● **TASK GOAL**
Print all of the data exactly as written.

● **DATA BLOCK**
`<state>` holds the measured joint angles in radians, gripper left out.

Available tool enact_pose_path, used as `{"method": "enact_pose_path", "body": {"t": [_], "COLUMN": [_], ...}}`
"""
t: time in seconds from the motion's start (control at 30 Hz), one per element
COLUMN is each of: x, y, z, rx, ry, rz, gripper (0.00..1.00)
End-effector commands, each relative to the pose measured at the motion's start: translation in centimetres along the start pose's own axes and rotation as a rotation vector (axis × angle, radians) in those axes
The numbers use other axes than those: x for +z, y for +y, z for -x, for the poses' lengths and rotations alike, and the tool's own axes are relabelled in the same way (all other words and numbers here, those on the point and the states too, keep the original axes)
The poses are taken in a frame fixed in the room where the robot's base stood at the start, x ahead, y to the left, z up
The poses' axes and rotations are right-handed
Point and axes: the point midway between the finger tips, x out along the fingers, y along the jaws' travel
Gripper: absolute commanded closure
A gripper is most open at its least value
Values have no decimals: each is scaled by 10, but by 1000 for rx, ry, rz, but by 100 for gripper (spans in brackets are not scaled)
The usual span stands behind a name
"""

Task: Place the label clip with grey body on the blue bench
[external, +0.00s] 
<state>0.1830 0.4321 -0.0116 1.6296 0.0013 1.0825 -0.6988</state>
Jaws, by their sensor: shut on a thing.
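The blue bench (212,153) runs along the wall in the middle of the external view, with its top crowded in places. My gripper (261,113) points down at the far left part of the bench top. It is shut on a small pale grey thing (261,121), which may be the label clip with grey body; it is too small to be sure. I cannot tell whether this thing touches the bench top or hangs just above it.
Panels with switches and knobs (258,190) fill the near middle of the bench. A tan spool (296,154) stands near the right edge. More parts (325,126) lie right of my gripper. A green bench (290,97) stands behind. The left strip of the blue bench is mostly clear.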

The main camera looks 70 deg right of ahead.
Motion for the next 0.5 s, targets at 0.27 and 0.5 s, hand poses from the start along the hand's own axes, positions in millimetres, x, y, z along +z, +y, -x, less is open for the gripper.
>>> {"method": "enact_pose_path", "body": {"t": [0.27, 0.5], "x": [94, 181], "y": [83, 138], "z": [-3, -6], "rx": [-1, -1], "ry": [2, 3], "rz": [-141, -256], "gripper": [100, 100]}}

● **TASK RESPONSE**
`<state>` holds the measured joint angles in radians, gripper left out.

Available tool enact_pose_path, used as `{"method": "enact_pose_path", "body": {"t": [_], "COLUMN": [_], ...}}`
"""
t: time in seconds from the motion's start (control at 30 Hz), one per element
COLUMN is each of: x, y, z, rx, ry, rz, gripper (0.00..1.00)
End-effector commands, each relative to the pose measured at the motion's start: translation in centimetres along the start pose's own axes and rotation as a rotation vector (axis × angle, radians) in those axes
The numbers use other axes than those: x for +z, y for +y, z for -x, for the poses' lengths and rotations alike, and the tool's own axes are relabelled in the same way (all other words and numbers here, those on the point and the states too, keep the original axes)
The poses are taken in a frame fixed in the room where the robot's base stood at the start, x ahead, y to the left, z up
The poses' axes and rotations are right-handed
Point and axes: the point midway between the finger tips, x out along the fingers, y along the jaws' travel
Gripper: absolute commanded closure
A gripper is most open at its least value
Values have no decimals: each is scaled by 10, but by 1000 for rx, ry, rz, but by 100 for gripper (spans in brackets are not scaled)
The usual span stands behind a name
"""

Task: Place the label clip with grey body on the blue bench
[external, +0.00s] 
<state>0.1830 0.4321 -0.0116 1.6296 0.0013 1.0825 -0.6988</state>
Jaws, by their sensor: shut on a thing.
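The blue bench (212,153) runs along the wall in the middle of the external view, with its top crowded in places. My gripper (261,113) points down at the far left part of the bench top. It is shut on a small pale grey thing (261,121), which may be the label clip with grey body; it is too small to be sure. I cannot tell whether this thing touches the bench top or hangs just above it.
Panels with switches and knobs (258,190) fill the near middle of the bench. A tan spool (296,154) stands near the right edge. More parts (325,126) lie right of my gripper. A green bench (290,97) stands behind. The left strip of the blue bench is mostly clear.

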The main camera looks 70 deg right of ahead.
Motion for the next 0.5 s, targets at 0.27 and 0.5 s, hand poses from the start along the hand's own axes, positions in millimetres, x, y, z along +z, +y, -x, less is open for the gripper.
>>> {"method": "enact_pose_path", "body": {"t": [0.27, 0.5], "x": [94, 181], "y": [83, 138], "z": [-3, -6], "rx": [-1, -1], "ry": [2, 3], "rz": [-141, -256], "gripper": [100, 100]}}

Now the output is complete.